Sometimes I think of choreographing as cooking something from scratch. Well, I would assume, you may want to see a dance piece by me, but I doubt you would want to eat anything I made. Luckily, for this dance piece the food that is my inspiration is made by someone who knows what he is doing.
When I sit down-or rather when I stand in the biggest room in my apartment- to create a dance piece I have all these steps and movements running through my brain. I can combine them in any way I see fit. Some I know work better with others from experience, others I just throw together to see what I get. It always comes out a little different, but still has my stamp on it. Then I take this recipe I have concocted and hand it over to my dancers, who then make it their own. Kind of like handing them my cook book and seeing how they interpret it.

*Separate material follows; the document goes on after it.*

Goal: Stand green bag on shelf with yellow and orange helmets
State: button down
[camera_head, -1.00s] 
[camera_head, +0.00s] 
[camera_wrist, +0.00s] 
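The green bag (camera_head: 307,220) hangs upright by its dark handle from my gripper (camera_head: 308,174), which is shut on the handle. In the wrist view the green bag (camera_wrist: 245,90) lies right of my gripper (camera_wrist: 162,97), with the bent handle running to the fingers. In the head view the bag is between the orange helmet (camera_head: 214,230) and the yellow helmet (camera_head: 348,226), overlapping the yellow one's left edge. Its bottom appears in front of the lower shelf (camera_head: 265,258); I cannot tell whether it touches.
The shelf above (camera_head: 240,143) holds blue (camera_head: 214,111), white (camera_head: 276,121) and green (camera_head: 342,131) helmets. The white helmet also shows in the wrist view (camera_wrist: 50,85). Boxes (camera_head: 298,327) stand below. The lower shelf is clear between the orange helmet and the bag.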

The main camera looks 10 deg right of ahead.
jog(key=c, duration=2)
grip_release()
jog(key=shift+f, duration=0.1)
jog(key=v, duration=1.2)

This is my favorite part, but unlike with cooking, if I see something I do not like I can change it. I can shape it and mold it while it is cooking. I can leave it and come back to it later, without having to worry about leaving it in the oven too long. It can still be hard knowing when a piece is too simple or has too many opposing flavors, if you will, but trying to find that perfect combination is what keeps it interesting to me.
For my Pairings piece, I got to take Adam Ditter’s scrumptious creation and make it my own. Tasting the peach and green tomato bruschetta paired with a Pinot Grigio, I felt like I was sitting on a porch somewhere in the South watching the moon finally come up after a hot summer day. I imagined my three dancers just shooting the breeze, but instead of using their mouths to gossip they would use their feet. Hopefully my dance has combined all the right ingredients, and will be just as enjoyable to watch as the food and wine will be to taste.